# Work to do
Scan the records and identify every line in which the string "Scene" occurs, then return those lines.

<<<<

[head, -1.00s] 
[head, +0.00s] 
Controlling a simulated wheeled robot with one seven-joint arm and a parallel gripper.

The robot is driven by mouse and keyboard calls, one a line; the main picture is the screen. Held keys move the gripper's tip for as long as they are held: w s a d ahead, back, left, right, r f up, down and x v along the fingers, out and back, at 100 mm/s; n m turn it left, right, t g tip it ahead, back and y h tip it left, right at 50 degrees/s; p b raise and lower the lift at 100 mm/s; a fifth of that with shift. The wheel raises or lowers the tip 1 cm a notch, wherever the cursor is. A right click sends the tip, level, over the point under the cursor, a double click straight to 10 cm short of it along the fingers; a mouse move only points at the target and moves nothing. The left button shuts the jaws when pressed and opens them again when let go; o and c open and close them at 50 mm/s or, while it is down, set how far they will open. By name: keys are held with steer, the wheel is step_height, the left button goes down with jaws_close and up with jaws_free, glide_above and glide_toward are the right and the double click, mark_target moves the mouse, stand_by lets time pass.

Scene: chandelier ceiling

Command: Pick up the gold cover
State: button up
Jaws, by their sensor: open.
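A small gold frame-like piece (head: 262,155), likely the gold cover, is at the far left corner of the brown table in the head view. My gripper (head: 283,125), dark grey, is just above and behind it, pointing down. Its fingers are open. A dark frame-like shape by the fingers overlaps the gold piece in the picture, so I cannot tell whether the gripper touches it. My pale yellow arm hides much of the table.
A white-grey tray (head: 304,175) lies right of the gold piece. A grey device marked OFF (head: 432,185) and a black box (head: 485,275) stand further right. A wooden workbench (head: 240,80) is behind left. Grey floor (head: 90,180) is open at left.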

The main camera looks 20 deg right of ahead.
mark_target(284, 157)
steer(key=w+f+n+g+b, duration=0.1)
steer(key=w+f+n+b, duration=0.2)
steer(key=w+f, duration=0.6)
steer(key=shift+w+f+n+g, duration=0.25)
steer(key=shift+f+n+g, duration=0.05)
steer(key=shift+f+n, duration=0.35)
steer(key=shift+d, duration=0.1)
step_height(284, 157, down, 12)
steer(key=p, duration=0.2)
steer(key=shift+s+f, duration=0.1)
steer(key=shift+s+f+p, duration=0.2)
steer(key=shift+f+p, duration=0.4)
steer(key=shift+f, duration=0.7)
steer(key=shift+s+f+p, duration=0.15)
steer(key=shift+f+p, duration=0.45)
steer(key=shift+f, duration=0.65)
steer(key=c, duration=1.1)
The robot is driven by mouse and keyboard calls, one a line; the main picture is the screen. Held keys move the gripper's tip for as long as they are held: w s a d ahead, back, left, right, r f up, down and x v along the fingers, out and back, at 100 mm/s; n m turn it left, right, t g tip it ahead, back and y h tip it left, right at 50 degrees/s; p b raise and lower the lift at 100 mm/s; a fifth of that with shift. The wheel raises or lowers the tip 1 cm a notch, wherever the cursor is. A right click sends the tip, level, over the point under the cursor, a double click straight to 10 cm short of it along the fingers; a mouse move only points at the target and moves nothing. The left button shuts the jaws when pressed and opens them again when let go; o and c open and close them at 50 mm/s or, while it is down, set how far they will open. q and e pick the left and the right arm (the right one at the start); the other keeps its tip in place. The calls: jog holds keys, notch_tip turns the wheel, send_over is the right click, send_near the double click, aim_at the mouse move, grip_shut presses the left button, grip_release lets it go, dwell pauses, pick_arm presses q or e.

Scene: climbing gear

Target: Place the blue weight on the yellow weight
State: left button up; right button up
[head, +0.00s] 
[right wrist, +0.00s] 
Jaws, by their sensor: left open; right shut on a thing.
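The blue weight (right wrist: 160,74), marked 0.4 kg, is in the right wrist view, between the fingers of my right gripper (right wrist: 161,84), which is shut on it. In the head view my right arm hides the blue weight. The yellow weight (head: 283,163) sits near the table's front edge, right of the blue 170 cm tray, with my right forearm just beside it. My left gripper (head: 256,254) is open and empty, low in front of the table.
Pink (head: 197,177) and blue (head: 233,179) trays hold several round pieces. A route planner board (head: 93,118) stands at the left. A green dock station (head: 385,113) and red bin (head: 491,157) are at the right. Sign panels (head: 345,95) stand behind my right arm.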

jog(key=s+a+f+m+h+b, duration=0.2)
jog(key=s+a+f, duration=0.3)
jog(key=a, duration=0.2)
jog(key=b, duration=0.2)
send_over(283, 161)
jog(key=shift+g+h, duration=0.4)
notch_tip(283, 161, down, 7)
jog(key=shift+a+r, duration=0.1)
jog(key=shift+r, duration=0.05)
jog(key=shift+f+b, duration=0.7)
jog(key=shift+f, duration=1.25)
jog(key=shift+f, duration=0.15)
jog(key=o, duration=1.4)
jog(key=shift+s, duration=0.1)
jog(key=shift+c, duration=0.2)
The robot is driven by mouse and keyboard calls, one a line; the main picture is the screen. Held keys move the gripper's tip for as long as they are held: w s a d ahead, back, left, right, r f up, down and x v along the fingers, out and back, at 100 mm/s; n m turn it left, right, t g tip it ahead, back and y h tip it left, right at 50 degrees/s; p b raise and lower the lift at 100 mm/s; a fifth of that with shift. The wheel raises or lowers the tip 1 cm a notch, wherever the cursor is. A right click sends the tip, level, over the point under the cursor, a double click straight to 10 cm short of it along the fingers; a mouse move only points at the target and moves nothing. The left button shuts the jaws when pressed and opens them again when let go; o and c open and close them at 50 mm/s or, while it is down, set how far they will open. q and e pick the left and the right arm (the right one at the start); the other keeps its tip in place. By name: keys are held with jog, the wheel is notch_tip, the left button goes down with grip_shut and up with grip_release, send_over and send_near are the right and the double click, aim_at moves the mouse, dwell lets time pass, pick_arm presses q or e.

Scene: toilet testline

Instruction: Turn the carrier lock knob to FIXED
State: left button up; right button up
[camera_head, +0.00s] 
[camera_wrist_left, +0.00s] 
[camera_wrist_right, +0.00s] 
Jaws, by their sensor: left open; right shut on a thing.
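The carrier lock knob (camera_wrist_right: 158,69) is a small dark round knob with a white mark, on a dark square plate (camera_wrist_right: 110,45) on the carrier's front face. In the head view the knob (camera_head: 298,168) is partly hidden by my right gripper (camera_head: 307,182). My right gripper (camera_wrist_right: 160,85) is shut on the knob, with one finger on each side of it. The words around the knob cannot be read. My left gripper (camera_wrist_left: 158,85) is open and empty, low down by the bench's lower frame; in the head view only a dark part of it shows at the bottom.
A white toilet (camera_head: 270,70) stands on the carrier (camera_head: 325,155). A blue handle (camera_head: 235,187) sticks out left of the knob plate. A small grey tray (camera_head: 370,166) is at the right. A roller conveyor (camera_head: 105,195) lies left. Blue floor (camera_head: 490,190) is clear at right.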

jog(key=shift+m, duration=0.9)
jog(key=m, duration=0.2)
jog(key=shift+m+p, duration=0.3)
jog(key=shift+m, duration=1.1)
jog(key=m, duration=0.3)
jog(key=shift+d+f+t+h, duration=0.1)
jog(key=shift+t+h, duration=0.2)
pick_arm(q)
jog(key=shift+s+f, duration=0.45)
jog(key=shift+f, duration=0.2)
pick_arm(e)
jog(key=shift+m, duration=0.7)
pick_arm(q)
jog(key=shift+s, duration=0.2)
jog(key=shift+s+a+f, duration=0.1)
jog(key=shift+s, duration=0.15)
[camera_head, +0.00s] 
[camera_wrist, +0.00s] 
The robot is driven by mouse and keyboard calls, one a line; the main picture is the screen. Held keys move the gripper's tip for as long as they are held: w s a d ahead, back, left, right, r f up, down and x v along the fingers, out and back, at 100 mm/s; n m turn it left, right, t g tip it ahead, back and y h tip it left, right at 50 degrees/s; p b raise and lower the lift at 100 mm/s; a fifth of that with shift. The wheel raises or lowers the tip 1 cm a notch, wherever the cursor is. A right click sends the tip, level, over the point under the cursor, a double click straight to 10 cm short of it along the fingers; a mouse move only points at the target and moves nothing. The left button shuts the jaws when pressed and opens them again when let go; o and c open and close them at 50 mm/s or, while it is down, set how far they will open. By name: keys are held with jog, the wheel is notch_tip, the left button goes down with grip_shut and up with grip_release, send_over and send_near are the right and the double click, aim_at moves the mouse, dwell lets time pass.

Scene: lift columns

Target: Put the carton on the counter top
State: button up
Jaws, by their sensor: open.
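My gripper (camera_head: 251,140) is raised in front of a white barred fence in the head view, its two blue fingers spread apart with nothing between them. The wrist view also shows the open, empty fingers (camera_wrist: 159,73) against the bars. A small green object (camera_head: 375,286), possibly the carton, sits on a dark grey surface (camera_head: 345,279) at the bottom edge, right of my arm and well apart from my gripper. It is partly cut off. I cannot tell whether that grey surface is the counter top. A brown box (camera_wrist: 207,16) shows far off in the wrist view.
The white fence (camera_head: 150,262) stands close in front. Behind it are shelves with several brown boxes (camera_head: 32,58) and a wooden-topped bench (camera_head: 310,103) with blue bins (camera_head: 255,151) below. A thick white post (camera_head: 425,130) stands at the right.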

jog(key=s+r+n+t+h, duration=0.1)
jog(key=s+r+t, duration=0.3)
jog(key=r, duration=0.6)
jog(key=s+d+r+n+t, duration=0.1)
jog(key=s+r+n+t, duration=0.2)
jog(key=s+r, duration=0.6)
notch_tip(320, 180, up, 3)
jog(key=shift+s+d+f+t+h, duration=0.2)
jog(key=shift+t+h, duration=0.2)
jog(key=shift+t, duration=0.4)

>>>>

# Completed exercise
Scene: chandelier ceiling
Scene: climbing gear
Scene: toilet testline
Scene: lift columns

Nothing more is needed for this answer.